Supplied data:
━━━

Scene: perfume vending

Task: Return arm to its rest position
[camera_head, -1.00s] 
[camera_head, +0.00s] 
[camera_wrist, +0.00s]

━━━

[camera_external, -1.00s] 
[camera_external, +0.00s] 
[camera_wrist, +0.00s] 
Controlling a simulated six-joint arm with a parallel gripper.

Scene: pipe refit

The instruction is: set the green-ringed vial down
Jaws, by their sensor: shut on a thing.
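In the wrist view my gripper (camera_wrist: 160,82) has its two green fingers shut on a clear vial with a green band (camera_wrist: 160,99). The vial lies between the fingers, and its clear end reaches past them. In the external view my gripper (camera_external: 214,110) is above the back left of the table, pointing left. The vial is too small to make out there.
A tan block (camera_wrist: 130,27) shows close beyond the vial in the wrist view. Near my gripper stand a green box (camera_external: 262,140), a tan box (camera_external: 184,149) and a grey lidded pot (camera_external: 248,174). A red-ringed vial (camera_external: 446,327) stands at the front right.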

━━━

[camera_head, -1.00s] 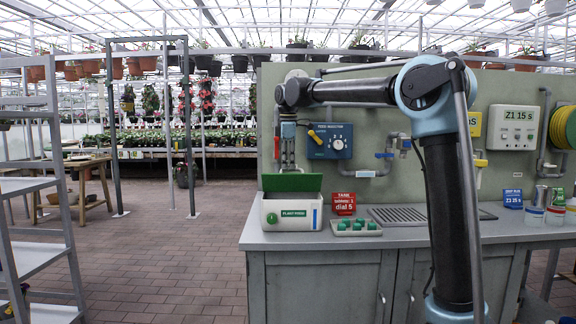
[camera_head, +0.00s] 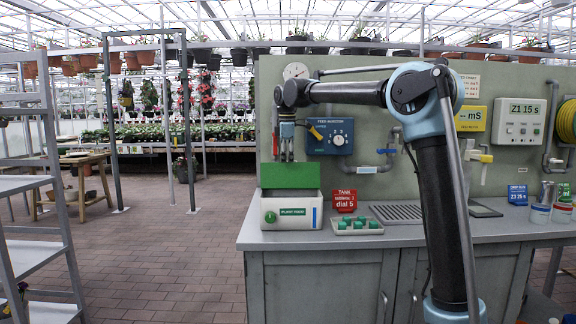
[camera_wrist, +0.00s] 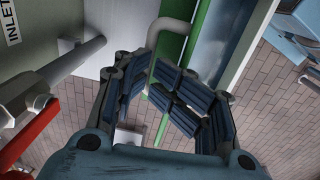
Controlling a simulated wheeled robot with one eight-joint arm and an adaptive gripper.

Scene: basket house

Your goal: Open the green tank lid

━━━

Requirement:
Everything from the line with "Scene: basket house" through the line with "Your goal: Open the green tank lid" is to be output exactly; leave out all other lines.

Result of this exercise:
Scene: basket house

Your goal: Open the green tank lid

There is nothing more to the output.